Extracted records |

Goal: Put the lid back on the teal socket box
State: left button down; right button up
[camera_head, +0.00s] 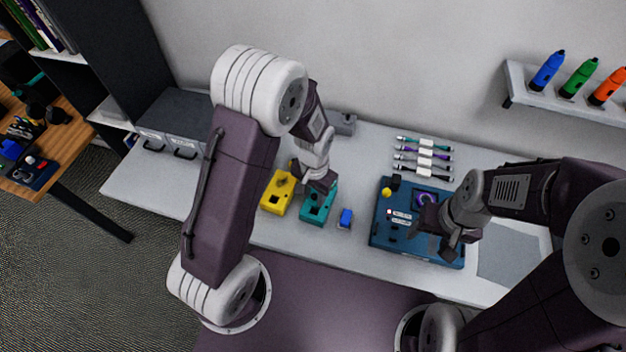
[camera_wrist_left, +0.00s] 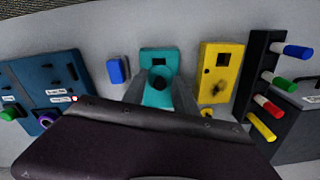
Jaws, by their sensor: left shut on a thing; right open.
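The teal socket box (camera_head: 314,212) stands on the table, with a dark square opening near one end. It also shows in the left wrist view (camera_wrist_left: 158,58). My left gripper (camera_head: 318,188) is over its far part, shut on the lid by what looks like its dark round knob (camera_wrist_left: 158,79). The fingers hide much of the lid, and I cannot tell whether it rests on the box or hovers just above it. My right gripper (camera_head: 447,242) is open over the blue panel, well to the right of the box.
A yellow box (camera_head: 275,196) stands close left of the teal box. A small blue block (camera_head: 345,218) lies to its right. The blue panel (camera_head: 379,238) holds several small parts. Several cables (camera_head: 424,152) lie behind it. A grey case (camera_head: 178,122) stands at the back left.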

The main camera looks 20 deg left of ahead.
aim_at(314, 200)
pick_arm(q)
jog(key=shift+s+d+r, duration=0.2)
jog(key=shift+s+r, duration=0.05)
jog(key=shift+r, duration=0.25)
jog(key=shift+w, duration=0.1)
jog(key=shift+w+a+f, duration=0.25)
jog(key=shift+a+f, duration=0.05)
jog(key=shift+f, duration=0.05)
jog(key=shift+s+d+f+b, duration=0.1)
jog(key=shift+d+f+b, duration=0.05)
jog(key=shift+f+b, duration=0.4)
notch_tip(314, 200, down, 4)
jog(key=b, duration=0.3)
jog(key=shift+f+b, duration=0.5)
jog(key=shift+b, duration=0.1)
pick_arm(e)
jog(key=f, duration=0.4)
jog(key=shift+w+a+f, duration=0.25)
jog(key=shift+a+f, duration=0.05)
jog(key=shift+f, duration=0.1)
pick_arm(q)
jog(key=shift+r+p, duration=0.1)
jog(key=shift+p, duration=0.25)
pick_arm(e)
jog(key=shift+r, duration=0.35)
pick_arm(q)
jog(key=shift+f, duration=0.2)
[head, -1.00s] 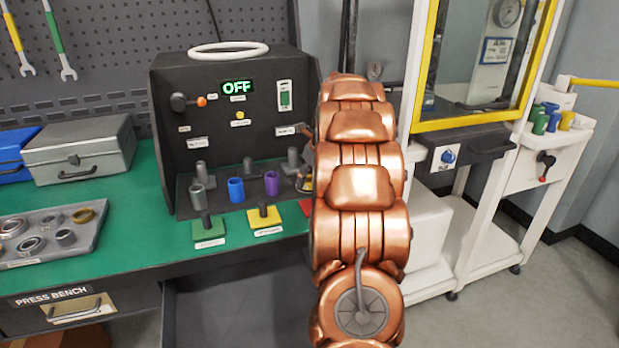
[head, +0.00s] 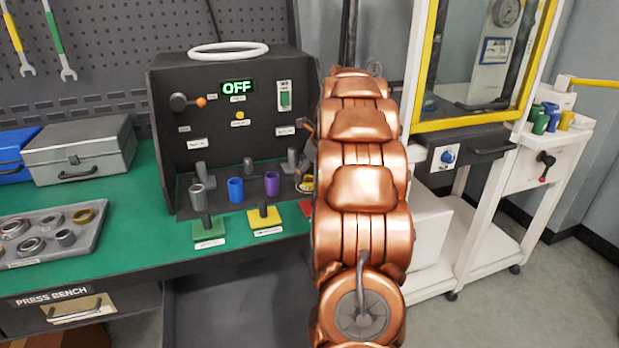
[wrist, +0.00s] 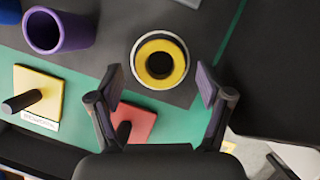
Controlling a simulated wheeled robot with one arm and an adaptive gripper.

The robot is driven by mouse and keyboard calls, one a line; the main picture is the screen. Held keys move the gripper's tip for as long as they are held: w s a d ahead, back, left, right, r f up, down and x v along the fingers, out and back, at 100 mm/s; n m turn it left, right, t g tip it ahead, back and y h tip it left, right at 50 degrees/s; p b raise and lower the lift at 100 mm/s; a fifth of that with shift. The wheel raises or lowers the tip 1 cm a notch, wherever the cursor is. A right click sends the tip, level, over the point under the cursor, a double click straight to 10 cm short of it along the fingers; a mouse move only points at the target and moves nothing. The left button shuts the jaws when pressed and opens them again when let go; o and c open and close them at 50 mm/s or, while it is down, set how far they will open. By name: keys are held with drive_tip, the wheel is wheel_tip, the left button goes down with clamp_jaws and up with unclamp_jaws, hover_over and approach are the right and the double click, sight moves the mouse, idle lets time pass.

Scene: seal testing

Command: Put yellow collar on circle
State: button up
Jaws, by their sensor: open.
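The yellow collar (wrist: 178,66) stands upright on the dark deck in the wrist view, seen from above with a black hole in its middle. A pale circle (wrist: 136,62) shows around its base, and the collar appears to sit inside it. In the head view the yellow collar (head: 308,185) is mostly hidden by my copper arm. My gripper (wrist: 159,78) is open, one finger to each side of the collar and just below it in the picture, with visible gaps. I cannot tell its height above the collar.
A purple collar (wrist: 57,32) stands at upper left in the wrist view. A red pad (wrist: 136,124) and a yellow pad (wrist: 45,92) with dark pegs lie nearby. A blue collar (head: 236,190) stands on the deck before the dark panel (head: 215,125), which reads OFF.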

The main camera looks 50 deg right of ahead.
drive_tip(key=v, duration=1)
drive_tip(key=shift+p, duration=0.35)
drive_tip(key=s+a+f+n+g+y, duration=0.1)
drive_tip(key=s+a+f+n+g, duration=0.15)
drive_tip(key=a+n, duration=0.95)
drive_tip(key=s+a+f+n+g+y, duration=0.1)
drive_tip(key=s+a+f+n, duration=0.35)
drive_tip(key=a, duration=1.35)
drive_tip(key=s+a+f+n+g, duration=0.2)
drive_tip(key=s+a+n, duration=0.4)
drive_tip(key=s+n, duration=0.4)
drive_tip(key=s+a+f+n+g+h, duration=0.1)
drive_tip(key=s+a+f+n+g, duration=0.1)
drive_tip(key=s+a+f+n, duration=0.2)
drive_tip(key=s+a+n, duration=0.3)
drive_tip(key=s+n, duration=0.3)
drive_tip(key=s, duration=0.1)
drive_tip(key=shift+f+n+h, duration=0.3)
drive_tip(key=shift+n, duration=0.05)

Work to be completed | Copy the lines from the entries above in which the word "State" appears.

Complete answer |
State: left button down; right button up
State: button up

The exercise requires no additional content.